■ Supplied information ■
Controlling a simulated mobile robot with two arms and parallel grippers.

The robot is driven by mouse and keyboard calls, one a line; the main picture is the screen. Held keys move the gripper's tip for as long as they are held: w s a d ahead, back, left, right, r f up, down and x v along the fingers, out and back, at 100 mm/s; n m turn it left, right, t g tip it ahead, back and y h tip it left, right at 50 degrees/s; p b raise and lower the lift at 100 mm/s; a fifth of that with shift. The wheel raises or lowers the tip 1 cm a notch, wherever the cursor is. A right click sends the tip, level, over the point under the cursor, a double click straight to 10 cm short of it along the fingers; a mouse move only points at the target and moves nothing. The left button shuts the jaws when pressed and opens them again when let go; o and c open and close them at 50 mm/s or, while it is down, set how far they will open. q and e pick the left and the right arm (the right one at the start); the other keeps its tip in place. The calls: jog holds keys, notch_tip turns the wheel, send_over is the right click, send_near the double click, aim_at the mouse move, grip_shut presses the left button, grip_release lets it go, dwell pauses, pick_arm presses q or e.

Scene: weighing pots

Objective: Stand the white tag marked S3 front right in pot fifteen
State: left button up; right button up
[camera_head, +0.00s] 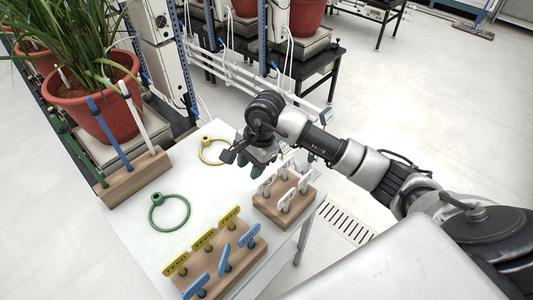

■ Given instruction ■
Give the data above again in full and unchanged, skipping the pictures.

■ Worked solution ■
Controlling a simulated mobile robot with two arms and parallel grippers.

The robot is driven by mouse and keyboard calls, one a line; the main picture is the screen. Held keys move the gripper's tip for as long as they are held: w s a d ahead, back, left, right, r f up, down and x v along the fingers, out and back, at 100 mm/s; n m turn it left, right, t g tip it ahead, back and y h tip it left, right at 50 degrees/s; p b raise and lower the lift at 100 mm/s; a fifth of that with shift. The wheel raises or lowers the tip 1 cm a notch, wherever the cursor is. A right click sends the tip, level, over the point under the cursor, a double click straight to 10 cm short of it along the fingers; a mouse move only points at the target and moves nothing. The left button shuts the jaws when pressed and opens them again when let go; o and c open and close them at 50 mm/s or, while it is down, set how far they will open. q and e pick the left and the right arm (the right one at the start); the other keeps its tip in place. The calls: jog holds keys, notch_tip turns the wheel, send_over is the right click, send_near the double click, aim_at the mouse move, grip_shut presses the left button, grip_release lets it go, dwell pauses, pick_arm presses q or e.

Scene: weighing pots

Objective: Stand the white tag marked S3 front right in pot fifteen
State: left button up; right button up
[camera_head, +0.00s] 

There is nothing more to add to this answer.